Arte ne veut ni d’un documentaire télé ni d’un CD-Rom

Reste à convaincre le « client ».

Celui-ci, Arte en l’occurrence, va se montrer très exigeant. Il existe au sein d’Arte un Comité des projets web, explique Thomas Baumgartner, aujourd’hui producteur des Passagers de la Nuit à France Culture, mais alors (il y a un an environ) responsable dans la chaîne franco-allemande. Cette structure informelle est chargée de passer à la moulinette les projets web soumis à la chaîne. En effet, explique Thomas Baumgartner, « Arte comme chaîne de service public a un rôle à jouer sur le web ». Elle entend donc soutenir un certain nombre de projets, un peu comme le fait en parallèle le CNC, avec sa direction du multimédia.

L’examen de passage de celui de Ligne 4 sera rude. Certes, en proposant une série de documentaires sur l’Europe, le projet rencontre ce qui fait le cœur de la chaîne franco-allemande. Comme il s’agit de vidéos, il rencontre aussi la définition que donne Joël Ronez [son blog [cup of tea] blog ici], le patron du pôle web, de ce que doit montrer le site web de la chaîne: « Arte fait de l’image qui bouge », dit autrement, de la vidéo et non de la photo, même sous forme de diaporama.

« Trouver une écriture qui corresponde à la fragmentation liée à Internet »

Mais voilà dit Judith Rueff, « en terme d’écriture nous ne collons pas. Avec votre idée ‘on pourrait faire une série TV’, nous dit-on. Nous devons donc trouver une écriture qui corresponde à la fragmentation [du récit] liée à Internet. » C’est le début d’une longue série d’allers et retours entre Ligne 4 et Arte.

C’est le début aussi d’une recherche d’interface de navigation. L’idée d’une carte de l’Europe, qui permettrait à l’internaute de circuler dans les documentaires et les autres documents proposés s’impose. Émerge aussi une idée de recto/verso, pays dans l’Europe, opposé à pays hors Union européenne, ainsi que des principes de navigation. L’idée directrice étant que « l’on passe de l’idée de fracture, de frontière, à celle de ‘pont' ».

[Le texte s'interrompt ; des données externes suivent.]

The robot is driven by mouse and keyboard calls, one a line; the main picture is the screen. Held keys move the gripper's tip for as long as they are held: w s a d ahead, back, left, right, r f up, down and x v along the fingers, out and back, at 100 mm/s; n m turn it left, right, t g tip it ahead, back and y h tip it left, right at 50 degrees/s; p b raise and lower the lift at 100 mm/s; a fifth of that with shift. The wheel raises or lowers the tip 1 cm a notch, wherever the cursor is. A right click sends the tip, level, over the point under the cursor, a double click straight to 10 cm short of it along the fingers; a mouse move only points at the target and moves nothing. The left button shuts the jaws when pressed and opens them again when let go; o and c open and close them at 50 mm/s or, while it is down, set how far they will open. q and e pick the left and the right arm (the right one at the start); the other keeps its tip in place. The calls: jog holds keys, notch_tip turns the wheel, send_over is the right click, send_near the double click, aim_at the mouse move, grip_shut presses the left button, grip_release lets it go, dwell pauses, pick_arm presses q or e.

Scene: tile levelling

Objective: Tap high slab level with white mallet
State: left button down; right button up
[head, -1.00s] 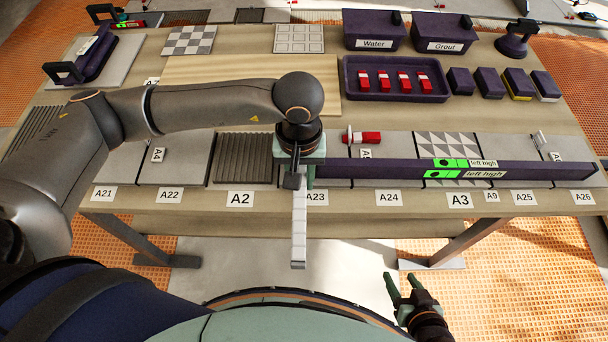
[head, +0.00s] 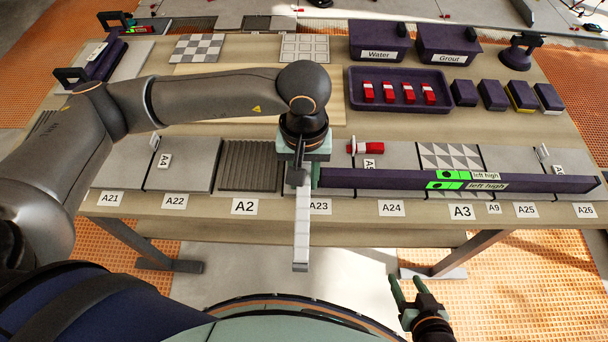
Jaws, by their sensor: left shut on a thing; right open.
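My left gripper (head: 302,172) is shut on a long pale bar (head: 302,225), which looks like the white mallet. The bar points towards me past the table's front edge; its other end is hidden by the gripper. A dark purple level (head: 400,181) lies across the slabs to the right of this gripper. Its green windows (head: 452,180) have black bubbles left of centre and labels reading "left high". Grey slabs (head: 400,155) and a triangle-patterned slab (head: 450,156) lie behind the level. Contact between mallet and slab cannot be told. My right gripper (head: 411,289) is open and empty in front of the table.
A ribbed slab (head: 250,165) lies left of my left gripper. A red-and-white piece (head: 366,148) lies on a slab behind the level. A purple tray (head: 440,102) holds several red clips. Water (head: 378,40) and Grout (head: 447,42) tubs stand at the back.

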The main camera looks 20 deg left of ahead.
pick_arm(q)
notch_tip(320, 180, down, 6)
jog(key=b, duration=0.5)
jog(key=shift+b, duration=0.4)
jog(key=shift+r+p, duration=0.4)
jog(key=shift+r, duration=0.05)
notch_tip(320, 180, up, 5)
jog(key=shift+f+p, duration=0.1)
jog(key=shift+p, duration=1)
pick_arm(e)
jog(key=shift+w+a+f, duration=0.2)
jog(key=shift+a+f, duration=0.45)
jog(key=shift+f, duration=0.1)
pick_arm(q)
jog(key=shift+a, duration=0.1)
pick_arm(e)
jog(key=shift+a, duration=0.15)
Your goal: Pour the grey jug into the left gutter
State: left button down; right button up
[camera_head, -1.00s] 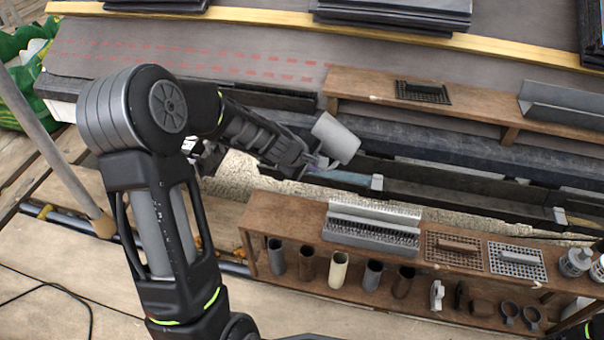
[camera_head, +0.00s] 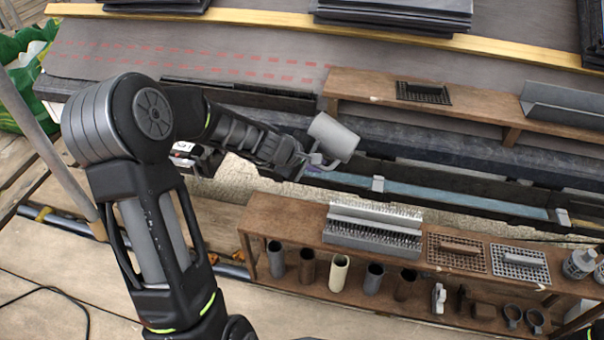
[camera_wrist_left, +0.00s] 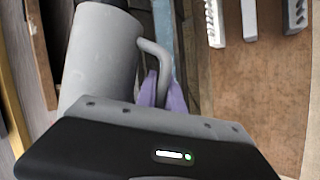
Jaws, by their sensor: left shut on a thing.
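My left gripper (camera_head: 308,165) is shut on the handle of the grey jug (camera_head: 333,138) and holds it tilted over the dark gutter (camera_head: 480,203). A strip of blue water (camera_head: 450,194) lies along the gutter's channel, from below the jug towards the right. In the left wrist view the jug (camera_wrist_left: 103,55) fills the upper left, and its handle sits at the purple finger pads (camera_wrist_left: 160,95). The jug's mouth and its contents are hidden from me. My right gripper is out of view.
A wooden shelf (camera_head: 290,213) with pipe pieces, grates and fittings stands in front of the gutter. Another wooden shelf (camera_head: 465,112) with a black grate and a grey channel piece stands behind. Dark tile stacks (camera_head: 395,14) lie on the roof.

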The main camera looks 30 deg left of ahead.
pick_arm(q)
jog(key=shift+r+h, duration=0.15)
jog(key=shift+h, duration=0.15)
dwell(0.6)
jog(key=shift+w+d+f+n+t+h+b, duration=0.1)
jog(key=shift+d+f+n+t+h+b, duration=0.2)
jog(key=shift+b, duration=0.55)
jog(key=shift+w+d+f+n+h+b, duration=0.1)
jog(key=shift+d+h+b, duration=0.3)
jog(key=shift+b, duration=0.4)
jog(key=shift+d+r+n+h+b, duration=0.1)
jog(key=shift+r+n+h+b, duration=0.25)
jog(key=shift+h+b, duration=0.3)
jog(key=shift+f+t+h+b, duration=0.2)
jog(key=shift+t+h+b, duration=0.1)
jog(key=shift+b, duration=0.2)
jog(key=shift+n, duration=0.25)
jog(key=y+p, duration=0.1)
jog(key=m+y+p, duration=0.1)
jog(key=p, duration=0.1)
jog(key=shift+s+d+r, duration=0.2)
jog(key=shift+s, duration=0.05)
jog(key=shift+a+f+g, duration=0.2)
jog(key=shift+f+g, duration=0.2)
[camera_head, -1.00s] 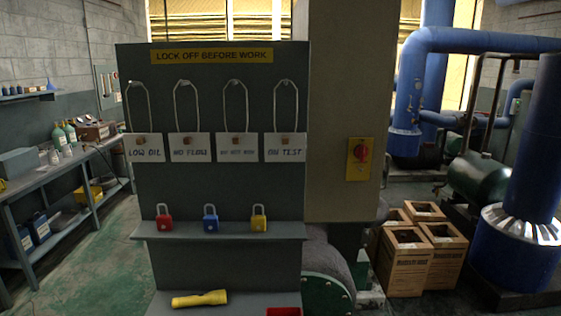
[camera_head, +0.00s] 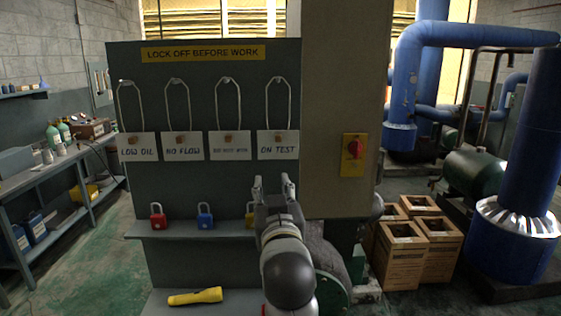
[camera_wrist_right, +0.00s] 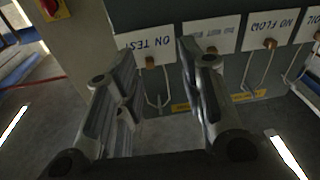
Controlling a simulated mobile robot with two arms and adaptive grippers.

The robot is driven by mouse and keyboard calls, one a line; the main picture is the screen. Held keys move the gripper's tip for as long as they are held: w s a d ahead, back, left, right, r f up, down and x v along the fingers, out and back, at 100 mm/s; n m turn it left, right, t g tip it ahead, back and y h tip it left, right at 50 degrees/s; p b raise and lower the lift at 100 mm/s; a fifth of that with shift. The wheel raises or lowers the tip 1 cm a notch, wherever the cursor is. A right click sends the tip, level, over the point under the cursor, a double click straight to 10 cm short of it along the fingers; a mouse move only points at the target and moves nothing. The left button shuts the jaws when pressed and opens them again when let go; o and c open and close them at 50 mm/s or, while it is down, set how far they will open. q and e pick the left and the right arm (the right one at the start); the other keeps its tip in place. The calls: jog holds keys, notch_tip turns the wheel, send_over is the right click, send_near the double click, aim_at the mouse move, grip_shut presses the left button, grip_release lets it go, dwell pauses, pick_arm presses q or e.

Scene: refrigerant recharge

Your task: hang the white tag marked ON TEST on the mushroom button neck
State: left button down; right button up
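The white ON TEST tag (camera_head: 278,146) hangs by a wire loop at the right end of the tag row on the grey board. In the right wrist view the ON TEST tag (camera_wrist_right: 143,44) appears upside down, beyond the fingers. The red mushroom button (camera_head: 355,149) sits on a yellow plate on the beige column, right of the board. A corner of it shows in the right wrist view (camera_wrist_right: 50,6). My right gripper (camera_head: 272,182) is open and empty, just below and in front of the ON TEST tag; its fingers also show in the right wrist view (camera_wrist_right: 157,62). My left gripper is out of view.
Other tags, LOW OIL (camera_head: 137,147), NO FLOW (camera_head: 183,145) and a third (camera_head: 230,146), hang to the left. Red (camera_head: 158,216) and blue (camera_head: 205,215) padlocks stand on the shelf (camera_head: 180,233); a yellow one is partly hidden by my arm. A yellow flashlight (camera_head: 195,297) lies below.

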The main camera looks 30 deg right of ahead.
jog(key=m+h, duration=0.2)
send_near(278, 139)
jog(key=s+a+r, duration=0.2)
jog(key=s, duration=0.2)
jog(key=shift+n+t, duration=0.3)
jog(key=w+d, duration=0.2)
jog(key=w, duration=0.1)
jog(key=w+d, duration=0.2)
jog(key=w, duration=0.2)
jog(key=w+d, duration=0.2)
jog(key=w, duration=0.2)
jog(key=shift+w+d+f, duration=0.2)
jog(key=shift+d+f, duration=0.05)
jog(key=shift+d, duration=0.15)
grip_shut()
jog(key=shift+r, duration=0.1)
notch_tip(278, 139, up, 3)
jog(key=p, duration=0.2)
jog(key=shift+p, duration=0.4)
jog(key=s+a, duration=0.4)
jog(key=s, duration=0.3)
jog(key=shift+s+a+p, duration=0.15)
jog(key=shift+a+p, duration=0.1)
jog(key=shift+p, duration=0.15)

Arte n’est toujours pas satisfait. Thomas Baumgartner: « Il fallait sortir de la logique du Cd-Rom ». Pour cela, deux nouvelles idées émergent: jouer sur la temporalité et renforcer l’aspect participatif du web-documentaire. « Celui-ci, dit-il, commencerait par le premier tweet et se terminerait par la diffusion du dernier film ». « Nous avions la volonté éditoriale, ajoute Judith Rueff, de ne pas nous contenter des seuls commentaires, mais d’ouvrir le débat et de le faire en direct. »

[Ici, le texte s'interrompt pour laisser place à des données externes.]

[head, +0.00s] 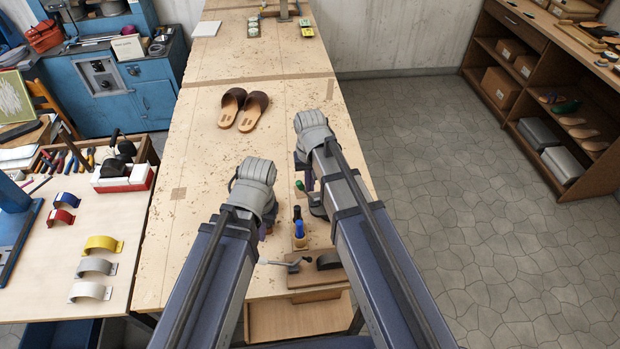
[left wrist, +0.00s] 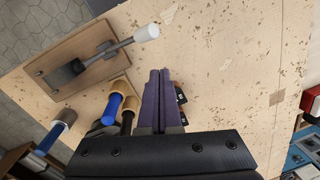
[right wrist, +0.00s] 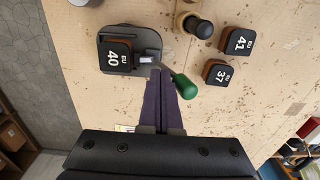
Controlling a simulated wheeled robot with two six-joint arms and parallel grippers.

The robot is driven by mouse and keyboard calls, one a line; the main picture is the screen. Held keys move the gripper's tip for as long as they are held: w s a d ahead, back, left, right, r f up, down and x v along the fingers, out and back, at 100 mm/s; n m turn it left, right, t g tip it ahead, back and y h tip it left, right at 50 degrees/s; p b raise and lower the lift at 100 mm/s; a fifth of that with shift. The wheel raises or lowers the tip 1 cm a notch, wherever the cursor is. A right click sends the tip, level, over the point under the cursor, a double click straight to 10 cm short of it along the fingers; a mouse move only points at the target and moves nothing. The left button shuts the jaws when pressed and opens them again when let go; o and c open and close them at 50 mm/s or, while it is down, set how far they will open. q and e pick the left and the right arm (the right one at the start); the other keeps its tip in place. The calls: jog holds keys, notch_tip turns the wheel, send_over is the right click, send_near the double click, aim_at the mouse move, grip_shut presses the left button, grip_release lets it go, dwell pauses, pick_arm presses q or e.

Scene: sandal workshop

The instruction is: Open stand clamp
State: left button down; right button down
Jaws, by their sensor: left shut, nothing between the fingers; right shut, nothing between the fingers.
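A grey stand (right wrist: 112,68) holding a black-topped block marked EU 40 (right wrist: 116,56) shows in the right wrist view. A metal clamp part (right wrist: 147,58) and a green handle (right wrist: 184,86) are at its side. The green handle also shows in the head view (head: 299,186). My right gripper (right wrist: 159,72) is shut and empty, its tips right beside the clamp and handle; I cannot tell whether they touch. My left gripper (left wrist: 160,73) is shut and empty over the table, right of a wooden board (left wrist: 82,66) bearing a lever with a white grip (left wrist: 146,33).
Blocks marked EU 41 (right wrist: 237,41) and EU 37 (right wrist: 218,72) stand near the stand. Blue-handled (left wrist: 111,108) and black-handled (left wrist: 127,121) tools are near my left gripper. A pair of sandals (head: 243,108) lies farther up the workbench (head: 190,150). The bench beyond them is mostly clear.

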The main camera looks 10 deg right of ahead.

Une conception radicalement nouvelle

C’est l’évolution majeure du projet. Il implique de redessiner une nouvelle interface, mais surtout d’inscrire le web-documentaire dans une temporalité plus longue, et dans une conception radicalement nouvelle.

Une nouvelle étape « préparatoire » au web-documentaire proprement dit (de trois à six mois) s’avère nécessaire. Pendant cette période que l’on pourrait baptiser « phase 1 », les citoyens européens seraient appelés à contribuer via des blogs, des fils twitter sur le projet. Mais ils pourraient le faire aussi lors de débats publics (c’est-à-dire des débats qui ne se déroulent pas que sur le net, mais aussi qui soient « réels »). Pendant ce temps, l’équipe de Ligne 4 définit plus précisément les sujets des 9 documentaires, qui seront réalisés par 3 équipes de 2 journalistes.

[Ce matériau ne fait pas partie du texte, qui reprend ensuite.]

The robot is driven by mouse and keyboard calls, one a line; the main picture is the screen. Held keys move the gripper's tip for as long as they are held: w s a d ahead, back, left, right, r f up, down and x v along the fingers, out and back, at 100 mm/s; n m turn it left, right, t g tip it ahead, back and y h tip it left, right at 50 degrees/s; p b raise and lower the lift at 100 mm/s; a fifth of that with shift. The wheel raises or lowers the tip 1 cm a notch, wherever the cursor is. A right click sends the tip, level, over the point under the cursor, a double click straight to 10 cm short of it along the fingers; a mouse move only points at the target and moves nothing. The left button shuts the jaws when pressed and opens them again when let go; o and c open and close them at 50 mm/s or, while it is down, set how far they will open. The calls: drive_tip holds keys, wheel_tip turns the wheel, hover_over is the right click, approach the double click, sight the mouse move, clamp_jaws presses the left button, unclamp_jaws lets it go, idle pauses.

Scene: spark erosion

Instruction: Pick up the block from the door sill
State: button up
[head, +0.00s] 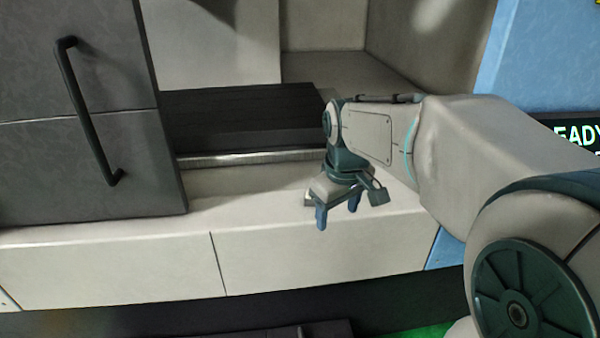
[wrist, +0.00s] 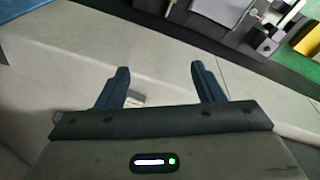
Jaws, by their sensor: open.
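My gripper (head: 337,217) hangs over the pale door sill (head: 245,205), its blue fingers pointing down, apart and with nothing between their tips. In the wrist view the gripper (wrist: 160,68) is also open above the pale sill (wrist: 85,55). A small grey metallic block (wrist: 135,97) shows there beside the left finger. Its lower part is hidden behind the gripper body.
A dark grey door (head: 100,130) with a black bar handle (head: 88,110) stands at the left of the opening. A dark slab (head: 240,115) lies inside. In the wrist view, a dark surface with several small parts (wrist: 265,40) lies beyond the sill.

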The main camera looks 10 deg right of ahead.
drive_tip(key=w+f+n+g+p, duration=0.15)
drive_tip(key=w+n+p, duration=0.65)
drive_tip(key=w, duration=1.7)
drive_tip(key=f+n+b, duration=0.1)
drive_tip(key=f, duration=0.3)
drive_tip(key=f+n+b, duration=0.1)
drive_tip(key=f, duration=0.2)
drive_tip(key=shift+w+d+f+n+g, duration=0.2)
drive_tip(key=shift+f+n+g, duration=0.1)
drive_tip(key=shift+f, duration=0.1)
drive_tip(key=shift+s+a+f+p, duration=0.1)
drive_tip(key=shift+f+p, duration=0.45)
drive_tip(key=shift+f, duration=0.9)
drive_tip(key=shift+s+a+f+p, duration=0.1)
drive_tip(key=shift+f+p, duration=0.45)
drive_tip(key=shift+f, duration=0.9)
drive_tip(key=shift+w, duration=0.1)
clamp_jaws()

« Pour nous, le web-documentaire, c’est tout cela »

Ensuite, on passe à la phase de réalisation proprement dite, qui doit durer trois mois, selon un calendrier précis de préparation, de réalisation et de diffusion des documentaires. Mais les internautes pourront dès le début suivre et discuter le travail des journalistes grâce à des fils twitter, des blogs dédiés et des pages facebook. Le tout se tenant en trois langues: le français, l’anglais et l’allemand.  « Les journalistes raconteront leur travail de préparation, le tournage. Le débat pourra faire évoluer le tournage, même si nous conserverons la direction éditoriale, les sujets ayant été définis en amont », précise Judith Rueff, qui ajoute : « Pour nous, le web-documentaire, c’est tout cela ».

Mais cette évolution majeure, implique qu’un nouveau partenaire, en l’occurrence un site d’information généraliste capable d’organiser des débats, participe au projet.

Pour l’instant nous en sommes là. Le projet n’est pas entièrement bouclé, il manque encore le partenaire presse, même si des discussions très avancées sont engagées, et le financement n’est pas entièrement finalisé. Pour l’instant, Arte financerait de 20 à 30% de ce web-documentaire, le CNC 50%. Il reste à trouver d’autres sources de financement pour cet ambitieux projet —pour le web— dont le budget tient dans une fourchette comprise entre 150.000 et 250.000 euros. On est loin des budgets télévision…

Notes

(1) Je renvoie sur le site du Festival Européen des 4 Écrans, qui donne toutes les informations utiles sur cette manifestation importante et extrêmement riche, et en particulier le palmarès des différentes compétitions qui se déroulent durant le Festival.

(2) Précision : Judith Rueff est une intervenante régulière de l’Emi-Cfd. J’ai tenu à assister à cet atelier, car si nous avions évoqué auparavant ce projet de web-documentaire, je voulais en connaître les détails de construction et de réalisation.